> AIM OF THE EXERCISE: Which lines have the string "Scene"? Copy all of them from the entries below.

---------- EXTRACTED DATA ----------

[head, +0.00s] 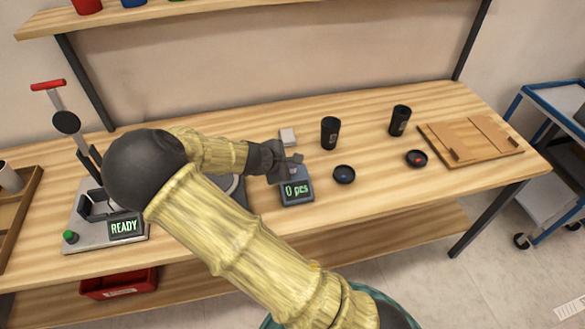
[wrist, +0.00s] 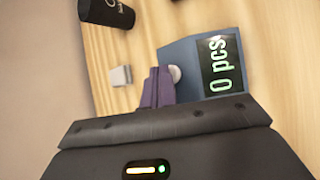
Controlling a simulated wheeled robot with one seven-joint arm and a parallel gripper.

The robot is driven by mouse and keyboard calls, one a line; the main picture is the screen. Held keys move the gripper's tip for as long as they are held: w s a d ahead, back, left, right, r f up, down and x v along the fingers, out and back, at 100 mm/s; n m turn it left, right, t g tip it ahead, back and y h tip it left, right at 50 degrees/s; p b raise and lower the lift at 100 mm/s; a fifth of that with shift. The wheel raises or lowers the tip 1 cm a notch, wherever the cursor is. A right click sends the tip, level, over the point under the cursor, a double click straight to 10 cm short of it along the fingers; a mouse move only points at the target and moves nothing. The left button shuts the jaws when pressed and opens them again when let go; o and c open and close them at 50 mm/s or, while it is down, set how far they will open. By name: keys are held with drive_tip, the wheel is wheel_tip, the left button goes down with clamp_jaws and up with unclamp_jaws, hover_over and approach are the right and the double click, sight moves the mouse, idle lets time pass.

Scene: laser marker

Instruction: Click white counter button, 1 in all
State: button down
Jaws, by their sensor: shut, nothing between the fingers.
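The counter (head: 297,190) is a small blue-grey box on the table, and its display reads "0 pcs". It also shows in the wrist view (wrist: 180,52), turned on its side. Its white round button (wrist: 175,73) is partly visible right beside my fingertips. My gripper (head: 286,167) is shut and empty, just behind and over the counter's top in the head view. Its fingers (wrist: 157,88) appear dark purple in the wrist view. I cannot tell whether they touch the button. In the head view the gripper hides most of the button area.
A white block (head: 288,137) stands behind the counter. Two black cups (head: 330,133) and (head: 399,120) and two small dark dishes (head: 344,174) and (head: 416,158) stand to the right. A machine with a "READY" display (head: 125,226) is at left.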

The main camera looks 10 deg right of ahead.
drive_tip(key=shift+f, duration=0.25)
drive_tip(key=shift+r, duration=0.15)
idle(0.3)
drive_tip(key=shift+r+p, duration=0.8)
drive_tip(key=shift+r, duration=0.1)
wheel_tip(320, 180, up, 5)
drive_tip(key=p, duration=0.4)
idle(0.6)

----------
---------- EXTRACTED DATA ----------

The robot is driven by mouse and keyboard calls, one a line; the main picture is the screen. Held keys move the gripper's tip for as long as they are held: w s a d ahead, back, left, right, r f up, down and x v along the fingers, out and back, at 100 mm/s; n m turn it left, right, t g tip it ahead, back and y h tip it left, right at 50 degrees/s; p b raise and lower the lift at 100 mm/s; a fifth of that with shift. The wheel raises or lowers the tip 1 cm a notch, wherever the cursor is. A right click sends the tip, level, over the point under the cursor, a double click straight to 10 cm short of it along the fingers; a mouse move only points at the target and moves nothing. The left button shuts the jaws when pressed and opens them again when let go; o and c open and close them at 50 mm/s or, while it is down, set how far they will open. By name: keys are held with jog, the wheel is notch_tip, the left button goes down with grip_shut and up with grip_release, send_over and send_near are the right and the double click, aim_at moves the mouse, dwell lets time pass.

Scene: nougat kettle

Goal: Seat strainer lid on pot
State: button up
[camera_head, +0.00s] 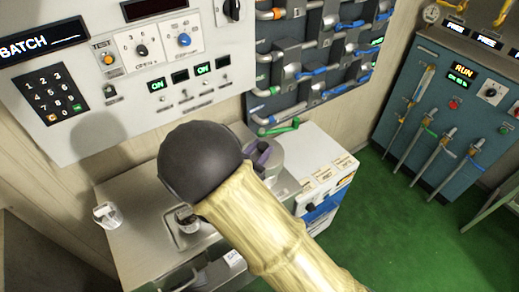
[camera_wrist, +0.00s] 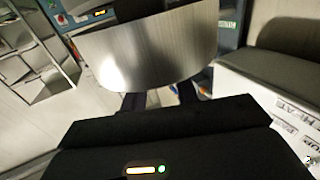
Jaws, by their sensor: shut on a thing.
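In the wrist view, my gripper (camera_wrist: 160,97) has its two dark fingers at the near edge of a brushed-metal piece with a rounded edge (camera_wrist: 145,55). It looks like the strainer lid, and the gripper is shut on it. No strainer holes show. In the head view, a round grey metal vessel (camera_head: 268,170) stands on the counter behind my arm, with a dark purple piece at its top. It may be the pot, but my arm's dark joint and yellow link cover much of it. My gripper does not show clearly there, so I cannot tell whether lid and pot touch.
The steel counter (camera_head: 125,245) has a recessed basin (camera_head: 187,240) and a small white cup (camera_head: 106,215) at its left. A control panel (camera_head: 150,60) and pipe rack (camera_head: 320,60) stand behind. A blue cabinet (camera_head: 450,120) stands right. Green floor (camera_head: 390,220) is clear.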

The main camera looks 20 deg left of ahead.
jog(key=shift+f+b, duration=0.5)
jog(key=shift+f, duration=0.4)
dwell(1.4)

----------

> EXPECTED ANSWER:
Scene: laser marker
Scene: nougat kettle

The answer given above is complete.